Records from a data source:
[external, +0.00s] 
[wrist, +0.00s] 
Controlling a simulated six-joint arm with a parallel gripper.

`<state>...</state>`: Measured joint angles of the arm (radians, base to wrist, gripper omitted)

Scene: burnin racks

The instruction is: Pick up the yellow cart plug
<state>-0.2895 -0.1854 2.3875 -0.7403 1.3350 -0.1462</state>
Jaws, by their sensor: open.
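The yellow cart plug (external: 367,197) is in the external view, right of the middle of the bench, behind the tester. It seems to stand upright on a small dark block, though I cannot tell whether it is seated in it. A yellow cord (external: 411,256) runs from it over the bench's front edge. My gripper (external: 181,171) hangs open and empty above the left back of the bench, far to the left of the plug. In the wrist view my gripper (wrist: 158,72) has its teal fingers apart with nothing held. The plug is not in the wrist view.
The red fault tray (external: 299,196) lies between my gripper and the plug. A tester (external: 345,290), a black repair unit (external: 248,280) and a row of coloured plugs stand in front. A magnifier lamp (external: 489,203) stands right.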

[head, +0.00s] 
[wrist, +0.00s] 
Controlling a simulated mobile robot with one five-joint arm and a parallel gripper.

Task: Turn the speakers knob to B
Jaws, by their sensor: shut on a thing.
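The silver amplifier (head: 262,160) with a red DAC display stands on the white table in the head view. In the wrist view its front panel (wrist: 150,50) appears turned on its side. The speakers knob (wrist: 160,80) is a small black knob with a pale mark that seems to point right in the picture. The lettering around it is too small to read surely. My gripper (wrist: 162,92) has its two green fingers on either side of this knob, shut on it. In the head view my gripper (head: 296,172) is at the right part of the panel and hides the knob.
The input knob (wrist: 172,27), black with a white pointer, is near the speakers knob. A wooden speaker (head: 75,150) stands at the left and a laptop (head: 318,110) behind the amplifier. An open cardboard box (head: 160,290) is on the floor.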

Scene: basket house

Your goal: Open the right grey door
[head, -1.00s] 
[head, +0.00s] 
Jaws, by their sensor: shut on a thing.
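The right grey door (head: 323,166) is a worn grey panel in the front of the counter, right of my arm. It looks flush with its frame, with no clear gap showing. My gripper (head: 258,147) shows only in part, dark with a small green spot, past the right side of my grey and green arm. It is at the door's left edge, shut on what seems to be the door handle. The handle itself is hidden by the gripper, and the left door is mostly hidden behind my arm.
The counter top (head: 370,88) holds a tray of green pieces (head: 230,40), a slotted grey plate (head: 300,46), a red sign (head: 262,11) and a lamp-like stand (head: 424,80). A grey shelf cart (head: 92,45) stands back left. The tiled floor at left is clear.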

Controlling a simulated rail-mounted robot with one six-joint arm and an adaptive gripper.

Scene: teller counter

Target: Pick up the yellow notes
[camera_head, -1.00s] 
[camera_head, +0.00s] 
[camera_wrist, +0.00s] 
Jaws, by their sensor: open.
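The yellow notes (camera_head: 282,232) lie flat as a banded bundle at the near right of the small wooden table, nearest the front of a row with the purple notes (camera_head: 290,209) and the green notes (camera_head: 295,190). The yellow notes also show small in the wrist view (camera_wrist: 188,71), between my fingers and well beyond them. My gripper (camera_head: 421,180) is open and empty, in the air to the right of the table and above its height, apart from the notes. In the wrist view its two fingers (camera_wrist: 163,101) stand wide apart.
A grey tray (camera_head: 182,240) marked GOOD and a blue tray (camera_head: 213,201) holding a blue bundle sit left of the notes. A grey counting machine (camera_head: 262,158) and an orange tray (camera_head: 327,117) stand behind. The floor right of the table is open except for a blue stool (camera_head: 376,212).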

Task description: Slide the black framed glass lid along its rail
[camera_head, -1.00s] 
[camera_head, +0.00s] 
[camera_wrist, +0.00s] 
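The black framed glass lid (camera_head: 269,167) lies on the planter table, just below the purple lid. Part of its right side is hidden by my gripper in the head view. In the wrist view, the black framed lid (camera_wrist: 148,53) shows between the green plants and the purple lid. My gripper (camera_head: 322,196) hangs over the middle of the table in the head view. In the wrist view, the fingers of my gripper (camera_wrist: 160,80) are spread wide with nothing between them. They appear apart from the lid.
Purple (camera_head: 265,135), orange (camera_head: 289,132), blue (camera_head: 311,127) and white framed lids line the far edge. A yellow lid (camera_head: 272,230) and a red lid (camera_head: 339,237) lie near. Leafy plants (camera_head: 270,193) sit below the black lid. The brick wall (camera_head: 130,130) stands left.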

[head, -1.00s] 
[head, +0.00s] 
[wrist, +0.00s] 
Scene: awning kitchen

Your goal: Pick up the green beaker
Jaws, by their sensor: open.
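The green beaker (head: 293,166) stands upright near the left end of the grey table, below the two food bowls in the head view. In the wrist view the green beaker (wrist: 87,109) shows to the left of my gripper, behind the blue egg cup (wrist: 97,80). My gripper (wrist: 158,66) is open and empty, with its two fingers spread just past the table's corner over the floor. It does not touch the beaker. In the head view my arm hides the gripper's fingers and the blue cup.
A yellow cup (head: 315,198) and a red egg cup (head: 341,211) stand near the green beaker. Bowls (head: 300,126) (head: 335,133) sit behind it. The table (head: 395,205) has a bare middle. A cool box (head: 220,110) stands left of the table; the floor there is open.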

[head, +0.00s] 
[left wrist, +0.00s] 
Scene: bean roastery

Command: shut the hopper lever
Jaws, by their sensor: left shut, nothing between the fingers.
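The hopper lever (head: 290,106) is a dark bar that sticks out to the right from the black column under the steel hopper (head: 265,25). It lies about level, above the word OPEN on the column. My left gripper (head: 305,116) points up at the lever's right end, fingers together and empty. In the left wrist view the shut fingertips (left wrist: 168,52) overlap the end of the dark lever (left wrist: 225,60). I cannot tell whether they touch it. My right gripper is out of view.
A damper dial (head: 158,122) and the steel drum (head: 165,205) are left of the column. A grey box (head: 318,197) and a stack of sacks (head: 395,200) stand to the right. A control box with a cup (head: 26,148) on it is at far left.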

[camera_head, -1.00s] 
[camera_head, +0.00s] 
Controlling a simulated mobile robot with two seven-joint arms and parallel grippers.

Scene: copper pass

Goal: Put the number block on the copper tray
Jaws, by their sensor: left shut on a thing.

Stated task => Your task is to print all of the records exactly.

Full answer =>
[external, +0.00s] 
[wrist, +0.00s] 
Controlling a simulated six-joint arm with a parallel gripper.

`<state>...</state>`: Measured joint angles of the arm (radians, base to wrist, gripper omitted)

Scene: burnin racks

The instruction is: Pick up the yellow cart plug
<state>-0.2895 -0.1854 2.3875 -0.7403 1.3350 -0.1462</state>
Jaws, by their sensor: open.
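The yellow cart plug (external: 367,197) is in the external view, right of the middle of the bench, behind the tester. It seems to stand upright on a small dark block, though I cannot tell whether it is seated in it. A yellow cord (external: 411,256) runs from it over the bench's front edge. My gripper (external: 181,171) hangs open and empty above the left back of the bench, far to the left of the plug. In the wrist view my gripper (wrist: 158,72) has its teal fingers apart with nothing held. The plug is not in the wrist view.
The red fault tray (external: 299,196) lies between my gripper and the plug. A tester (external: 345,290), a black repair unit (external: 248,280) and a row of coloured plugs stand in front. A magnifier lamp (external: 489,203) stands right.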

[head, +0.00s] 
[wrist, +0.00s] 
Controlling a simulated mobile robot with one five-joint arm and a parallel gripper.

Task: Turn the speakers knob to B
Jaws, by their sensor: shut on a thing.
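The silver amplifier (head: 262,160) with a red DAC display stands on the white table in the head view. In the wrist view its front panel (wrist: 150,50) appears turned on its side. The speakers knob (wrist: 160,80) is a small black knob with a pale mark that seems to point right in the picture. The lettering around it is too small to read surely. My gripper (wrist: 162,92) has its two green fingers on either side of this knob, shut on it. In the head view my gripper (head: 296,172) is at the right part of the panel and hides the knob.
The input knob (wrist: 172,27), black with a white pointer, is near the speakers knob. A wooden speaker (head: 75,150) stands at the left and a laptop (head: 318,110) behind the amplifier. An open cardboard box (head: 160,290) is on the floor.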

Scene: basket house

Your goal: Open the right grey door
[head, -1.00s] 
[head, +0.00s] 
Jaws, by their sensor: shut on a thing.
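The right grey door (head: 323,166) is a worn grey panel in the front of the counter, right of my arm. It looks flush with its frame, with no clear gap showing. My gripper (head: 258,147) shows only in part, dark with a small green spot, past the right side of my grey and green arm. It is at the door's left edge, shut on what seems to be the door handle. The handle itself is hidden by the gripper, and the left door is mostly hidden behind my arm.
The counter top (head: 370,88) holds a tray of green pieces (head: 230,40), a slotted grey plate (head: 300,46), a red sign (head: 262,11) and a lamp-like stand (head: 424,80). A grey shelf cart (head: 92,45) stands back left. The tiled floor at left is clear.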

Controlling a simulated rail-mounted robot with one six-joint arm and an adaptive gripper.

Scene: teller counter

Target: Pick up the yellow notes
[camera_head, -1.00s] 
[camera_head, +0.00s] 
[camera_wrist, +0.00s] 
Jaws, by their sensor: open.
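The yellow notes (camera_head: 282,232) lie flat as a banded bundle at the near right of the small wooden table, nearest the front of a row with the purple notes (camera_head: 290,209) and the green notes (camera_head: 295,190). The yellow notes also show small in the wrist view (camera_wrist: 188,71), between my fingers and well beyond them. My gripper (camera_head: 421,180) is open and empty, in the air to the right of the table and above its height, apart from the notes. In the wrist view its two fingers (camera_wrist: 163,101) stand wide apart.
A grey tray (camera_head: 182,240) marked GOOD and a blue tray (camera_head: 213,201) holding a blue bundle sit left of the notes. A grey counting machine (camera_head: 262,158) and an orange tray (camera_head: 327,117) stand behind. The floor right of the table is open except for a blue stool (camera_head: 376,212).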

Task description: Slide the black framed glass lid along its rail
[camera_head, -1.00s] 
[camera_head, +0.00s] 
[camera_wrist, +0.00s] 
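The black framed glass lid (camera_head: 269,167) lies on the planter table, just below the purple lid. Part of its right side is hidden by my gripper in the head view. In the wrist view, the black framed lid (camera_wrist: 148,53) shows between the green plants and the purple lid. My gripper (camera_head: 322,196) hangs over the middle of the table in the head view. In the wrist view, the fingers of my gripper (camera_wrist: 160,80) are spread wide with nothing between them. They appear apart from the lid.
Purple (camera_head: 265,135), orange (camera_head: 289,132), blue (camera_head: 311,127) and white framed lids line the far edge. A yellow lid (camera_head: 272,230) and a red lid (camera_head: 339,237) lie near. Leafy plants (camera_head: 270,193) sit below the black lid. The brick wall (camera_head: 130,130) stands left.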

[head, -1.00s] 
[head, +0.00s] 
[wrist, +0.00s] 
Scene: awning kitchen

Your goal: Pick up the green beaker
Jaws, by their sensor: open.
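The green beaker (head: 293,166) stands upright near the left end of the grey table, below the two food bowls in the head view. In the wrist view the green beaker (wrist: 87,109) shows to the left of my gripper, behind the blue egg cup (wrist: 97,80). My gripper (wrist: 158,66) is open and empty, with its two fingers spread just past the table's corner over the floor. It does not touch the beaker. In the head view my arm hides the gripper's fingers and the blue cup.
A yellow cup (head: 315,198) and a red egg cup (head: 341,211) stand near the green beaker. Bowls (head: 300,126) (head: 335,133) sit behind it. The table (head: 395,205) has a bare middle. A cool box (head: 220,110) stands left of the table; the floor there is open.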

[head, +0.00s] 
[left wrist, +0.00s] 
Scene: bean roastery

Command: shut the hopper lever
Jaws, by their sensor: left shut, nothing between the fingers.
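The hopper lever (head: 290,106) is a dark bar that sticks out to the right from the black column under the steel hopper (head: 265,25). It lies about level, above the word OPEN on the column. My left gripper (head: 305,116) points up at the lever's right end, fingers together and empty. In the left wrist view the shut fingertips (left wrist: 168,52) overlap the end of the dark lever (left wrist: 225,60). I cannot tell whether they touch it. My right gripper is out of view.
A damper dial (head: 158,122) and the steel drum (head: 165,205) are left of the column. A grey box (head: 318,197) and a stack of sacks (head: 395,200) stand to the right. A control box with a cup (head: 26,148) on it is at far left.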

[camera_head, -1.00s] 
[camera_head, +0.00s] 
Controlling a simulated mobile robot with two seven-joint arms and parallel grippers.

Scene: copper pass

Goal: Put the number block on the copper tray
Jaws, by their sensor: left shut on a thing.

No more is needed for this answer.